Flips Without Flops: Condo at 15 CPW Last Listed for $13.9 M. Enters Contract

The living room, naturally, is "generous."

The living room, naturally, is “generous.”

According to the journalist Michael Gross’ new book House of Outrageous Fortune, a chronicle of the majestic—albeit parking-challenged15 Central Park West, there was talk back in 2007 about combining a pair of three-bedrooms on the 14th and 15th floors to create an opulent duplex. The planned combination was to be the product of a kind of power bromance, cooked up by SmartFlyer owner Michael Holtz and ABC Home founder Evan Cole, friends who’d entered 15 CPW’s sales office together and emerged with one apartment each. Alas, Mr. Cole decided that he’d stay in Los Angeles after all and Mr. Holtz that he didn’t so much mind living downtown. Duplex abandoned, both men flipped their condos—Mr. Cole for $9.15 million to an investment manager from Chicago, later speculating to Mr. Gross that the buyers were “Goldman Sachs people…They’re probably smarter than me. I’m sure it’s worth millions more than they paid.”

We will not weigh in on the subject of Mr. Cole’s relative intelligence, but his former pad does appear to have appreciated. Last listed with Noel Berk and Liz Mercedes Berk for $13.9 million, the apartment has newly entered contract, according to Mercedes/Berk’s website. (The sellers are known in city records by the oh-so-alluring moniker of D and T Park LLC.) 

Yada, yada yada...

Yada, yada yada…

It seems a bit silly at this point to describe the deluxe frippery specific to one 15 CPW apartment or another, but for those of you just tuning in: The building’s features large and small are virtually unparalleled and Mr. Cole’s former place is no exception. There are a light-filled formal dining room and a generous living room and foyer. There are hardwood floors and the best in kitchenware, marble and molding for days. It’s a pretty solid spread, in other words, even without those three extra bedrooms.

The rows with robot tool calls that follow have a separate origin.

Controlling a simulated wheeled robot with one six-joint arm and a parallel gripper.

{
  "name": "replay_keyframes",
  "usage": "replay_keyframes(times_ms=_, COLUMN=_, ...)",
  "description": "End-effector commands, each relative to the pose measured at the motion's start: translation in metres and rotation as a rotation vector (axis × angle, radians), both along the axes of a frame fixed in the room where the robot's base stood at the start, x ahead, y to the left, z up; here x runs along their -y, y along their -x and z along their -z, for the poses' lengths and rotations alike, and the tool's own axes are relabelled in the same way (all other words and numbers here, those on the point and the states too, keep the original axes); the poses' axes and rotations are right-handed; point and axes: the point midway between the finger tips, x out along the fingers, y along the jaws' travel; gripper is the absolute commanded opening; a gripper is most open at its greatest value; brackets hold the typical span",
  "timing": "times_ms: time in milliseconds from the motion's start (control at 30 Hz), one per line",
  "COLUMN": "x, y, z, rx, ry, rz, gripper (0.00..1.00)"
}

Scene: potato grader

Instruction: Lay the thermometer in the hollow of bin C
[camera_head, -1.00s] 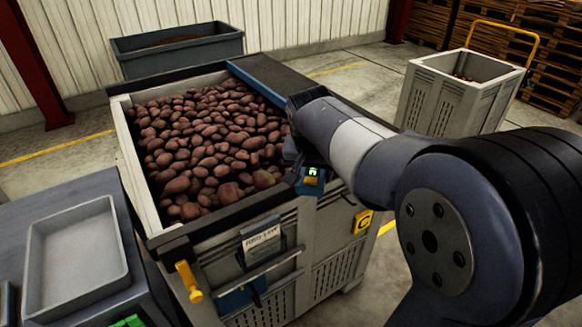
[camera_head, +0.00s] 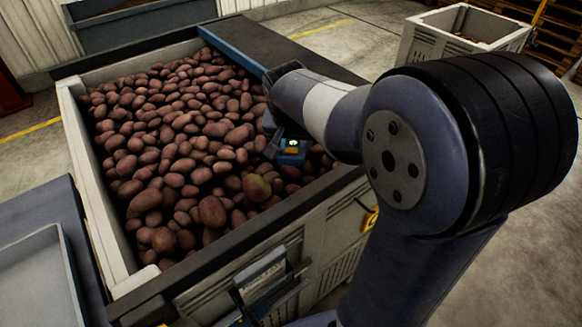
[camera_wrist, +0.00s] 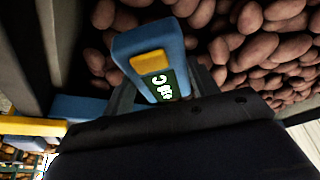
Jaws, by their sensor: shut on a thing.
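The thermometer (camera_head: 292,152) is a blue block with a small lit display. In the wrist view it (camera_wrist: 146,45) shows a yellow button and a dark green screen with white characters. My gripper (camera_wrist: 165,88) is shut on it and holds it over the potatoes near the front right of bin C (camera_head: 85,190). Bin C is a pale crate heaped with reddish-brown potatoes, with a yellow C tag (camera_head: 370,218) partly behind my arm. I cannot make out the hollow; my gripper and arm cover part of that corner. The gap between thermometer and potatoes cannot be judged.
The bin's dark front rim (camera_head: 240,240) and blue-edged right side (camera_head: 232,52) border the heap. A grey tray (camera_head: 40,280) lies on a bench at the left. A grey tub (camera_head: 140,22) stands behind, another pale crate (camera_head: 465,28) at the back right.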

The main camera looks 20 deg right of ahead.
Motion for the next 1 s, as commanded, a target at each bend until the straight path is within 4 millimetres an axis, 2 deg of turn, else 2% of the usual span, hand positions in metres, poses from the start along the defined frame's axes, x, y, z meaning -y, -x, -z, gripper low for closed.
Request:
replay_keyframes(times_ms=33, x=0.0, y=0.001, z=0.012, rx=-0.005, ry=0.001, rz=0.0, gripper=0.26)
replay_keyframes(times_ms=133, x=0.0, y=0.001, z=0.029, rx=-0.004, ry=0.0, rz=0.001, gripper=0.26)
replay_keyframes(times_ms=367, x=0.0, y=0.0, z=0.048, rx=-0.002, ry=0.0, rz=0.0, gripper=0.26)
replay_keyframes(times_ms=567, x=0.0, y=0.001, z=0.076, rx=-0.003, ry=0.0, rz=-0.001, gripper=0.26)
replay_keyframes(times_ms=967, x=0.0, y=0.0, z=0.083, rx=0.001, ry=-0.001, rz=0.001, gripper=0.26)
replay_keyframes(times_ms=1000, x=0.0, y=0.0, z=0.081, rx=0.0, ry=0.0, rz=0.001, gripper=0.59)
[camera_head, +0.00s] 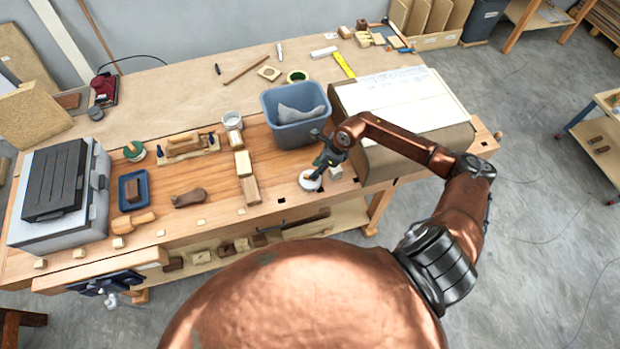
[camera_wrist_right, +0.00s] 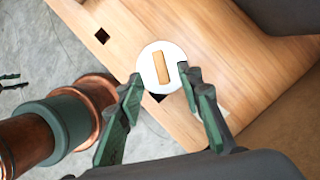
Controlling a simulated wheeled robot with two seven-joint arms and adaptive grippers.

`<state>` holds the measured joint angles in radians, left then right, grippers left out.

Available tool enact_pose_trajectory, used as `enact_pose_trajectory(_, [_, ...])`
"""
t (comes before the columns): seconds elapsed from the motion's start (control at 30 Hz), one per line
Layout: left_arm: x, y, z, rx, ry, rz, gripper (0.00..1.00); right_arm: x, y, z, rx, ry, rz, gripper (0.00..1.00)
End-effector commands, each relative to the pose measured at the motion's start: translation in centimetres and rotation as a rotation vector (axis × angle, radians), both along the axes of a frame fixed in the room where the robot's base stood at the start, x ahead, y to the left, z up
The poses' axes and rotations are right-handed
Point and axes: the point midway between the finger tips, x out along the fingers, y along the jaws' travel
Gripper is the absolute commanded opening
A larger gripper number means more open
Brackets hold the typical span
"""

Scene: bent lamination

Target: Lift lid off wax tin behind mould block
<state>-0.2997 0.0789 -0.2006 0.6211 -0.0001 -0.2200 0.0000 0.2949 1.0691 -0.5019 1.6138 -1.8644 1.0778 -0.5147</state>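A small white round tin (camera_head: 310,181) stands near the bench's front edge. In the right wrist view it shows from above as a white disc, seemingly its lid (camera_wrist_right: 150,73), with a tan bar across the middle. My right gripper (camera_head: 322,163) is just above it. In the right wrist view its fingers (camera_wrist_right: 162,80) are spread on either side of the disc's near edge; I cannot tell if they touch it. A large curved block (camera_head: 347,103) with a white sheet on top, perhaps the mould block, lies right of the tin.
A blue-grey bin (camera_head: 293,132) with a grey cloth stands just behind the tin. Wooden blocks (camera_head: 249,188), a white cup (camera_head: 232,121) and a hand plane (camera_head: 187,145) lie to the left. Dark square holes pit the bench top near its front edge.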

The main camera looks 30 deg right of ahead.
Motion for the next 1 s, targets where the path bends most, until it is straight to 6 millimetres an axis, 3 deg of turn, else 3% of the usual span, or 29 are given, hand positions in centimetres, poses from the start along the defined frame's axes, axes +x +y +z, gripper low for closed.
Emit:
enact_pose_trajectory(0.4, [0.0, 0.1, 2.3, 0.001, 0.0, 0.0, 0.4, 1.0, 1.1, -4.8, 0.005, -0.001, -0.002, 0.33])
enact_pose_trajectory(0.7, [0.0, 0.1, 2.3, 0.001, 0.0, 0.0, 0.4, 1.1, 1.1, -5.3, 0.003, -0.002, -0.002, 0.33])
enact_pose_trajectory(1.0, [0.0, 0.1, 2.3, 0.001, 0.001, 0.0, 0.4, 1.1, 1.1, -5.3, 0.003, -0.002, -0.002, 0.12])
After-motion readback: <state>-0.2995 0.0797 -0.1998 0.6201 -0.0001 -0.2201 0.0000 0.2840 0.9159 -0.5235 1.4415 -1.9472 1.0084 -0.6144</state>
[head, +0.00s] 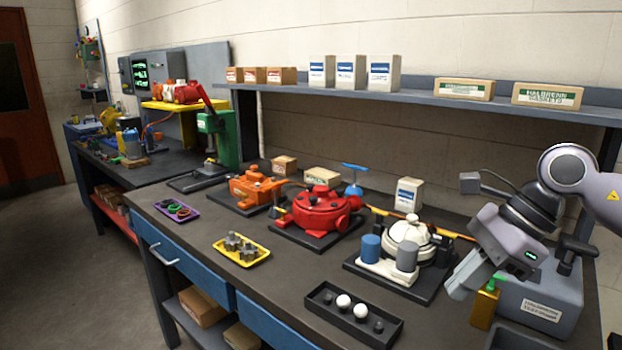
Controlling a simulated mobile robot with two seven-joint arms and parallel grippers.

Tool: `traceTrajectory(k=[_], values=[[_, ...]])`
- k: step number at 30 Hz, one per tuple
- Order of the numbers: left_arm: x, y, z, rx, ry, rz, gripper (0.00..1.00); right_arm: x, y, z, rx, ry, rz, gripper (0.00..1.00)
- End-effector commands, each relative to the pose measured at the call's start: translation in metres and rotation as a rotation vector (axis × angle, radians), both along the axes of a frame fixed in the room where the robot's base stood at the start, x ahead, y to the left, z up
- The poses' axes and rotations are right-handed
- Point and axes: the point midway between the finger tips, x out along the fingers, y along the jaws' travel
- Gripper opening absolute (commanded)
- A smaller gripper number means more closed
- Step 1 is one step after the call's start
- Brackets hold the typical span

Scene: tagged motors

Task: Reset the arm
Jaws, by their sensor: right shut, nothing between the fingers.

A potential minor drawback? The views, which do not take in much of the building’s eponymous attraction. The Park, however, is apparently not for everyone. “It’s a static picture,” Mr. Cole said. “Central Park views are the most overrated thing ever.” And why fret about not having greenery out your window when you can have, you know, pretty much anything else you want?